## Task details:
Leave out the pictures, then reproduce the rest of the material exactly.
════════════════════
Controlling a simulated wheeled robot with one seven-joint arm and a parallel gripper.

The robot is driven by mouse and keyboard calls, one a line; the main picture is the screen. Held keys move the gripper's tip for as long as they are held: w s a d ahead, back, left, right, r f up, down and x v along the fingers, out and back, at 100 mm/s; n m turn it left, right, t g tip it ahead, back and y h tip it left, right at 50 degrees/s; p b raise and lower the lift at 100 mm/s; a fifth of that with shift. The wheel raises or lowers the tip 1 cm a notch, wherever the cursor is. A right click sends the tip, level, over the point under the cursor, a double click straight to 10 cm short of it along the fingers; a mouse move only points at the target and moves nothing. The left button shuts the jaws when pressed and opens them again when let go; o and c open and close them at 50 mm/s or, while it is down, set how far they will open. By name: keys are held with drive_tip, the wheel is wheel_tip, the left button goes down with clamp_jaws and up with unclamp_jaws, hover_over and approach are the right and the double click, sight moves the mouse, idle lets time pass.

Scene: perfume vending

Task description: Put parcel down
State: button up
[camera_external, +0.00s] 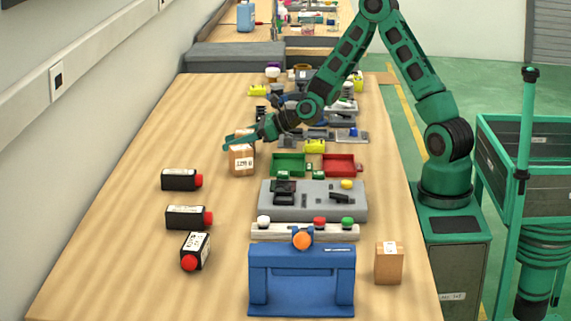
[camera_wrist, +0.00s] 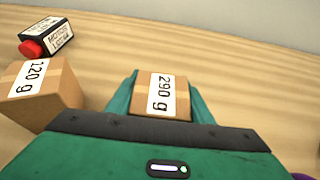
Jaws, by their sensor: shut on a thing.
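My gripper (camera_external: 240,138) reaches out over the left part of the wooden table. In the wrist view its two green fingers stand on either side of a small brown parcel (camera_wrist: 141,92) labelled "290 g", and are shut on it. In the external view this parcel is mostly hidden by the fingers. I cannot tell whether its underside touches the table. Another brown parcel (camera_external: 241,161), labelled "120 g" in the wrist view (camera_wrist: 62,92), stands just beside the gripper, on the side nearer the external camera.
Green (camera_external: 288,162) and red (camera_external: 338,164) trays and a grey panel (camera_external: 313,212) are to the right. Another parcel (camera_external: 388,265) stands front right. Bare wood lies left.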

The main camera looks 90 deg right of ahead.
════════════════════
## Response to the exercise:
Controlling a simulated wheeled robot with one seven-joint arm and a parallel gripper.

The robot is driven by mouse and keyboard calls, one a line; the main picture is the screen. Held keys move the gripper's tip for as long as they are held: w s a d ahead, back, left, right, r f up, down and x v along the fingers, out and back, at 100 mm/s; n m turn it left, right, t g tip it ahead, back and y h tip it left, right at 50 degrees/s; p b raise and lower the lift at 100 mm/s; a fifth of that with shift. The wheel raises or lowers the tip 1 cm a notch, wherever the cursor is. A right click sends the tip, level, over the point under the cursor, a double click straight to 10 cm short of it along the fingers; a mouse move only points at the target and moves nothing. The left button shuts the jaws when pressed and opens them again when let go; o and c open and close them at 50 mm/s or, while it is down, set how far they will open. By name: keys are held with drive_tip, the wheel is wheel_tip, the left button goes down with clamp_jaws and up with unclamp_jaws, hover_over and approach are the right and the double click, sight moves the mouse, idle lets time pass.

Scene: perfume vending

Task description: Put parcel down
State: button up
[camera_external, +0.00s] 
[camera_wrist, +0.00s] 
Jaws, by their sensor: shut on a thing.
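My gripper (camera_external: 240,138) reaches out over the left part of the wooden table. In the wrist view its two green fingers stand on either side of a small brown parcel (camera_wrist: 141,92) labelled "290 g", and are shut on it. In the external view this parcel is mostly hidden by the fingers. I cannot tell whether its underside touches the table. Another brown parcel (camera_external: 241,161), labelled "120 g" in the wrist view (camera_wrist: 62,92), stands just beside the gripper, on the side nearer the external camera.
Green (camera_external: 288,162) and red (camera_external: 338,164) trays and a grey panel (camera_external: 313,212) are to the right. Another parcel (camera_external: 388,265) stands front right. Bare wood lies left.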

The main camera looks 90 deg right of ahead.

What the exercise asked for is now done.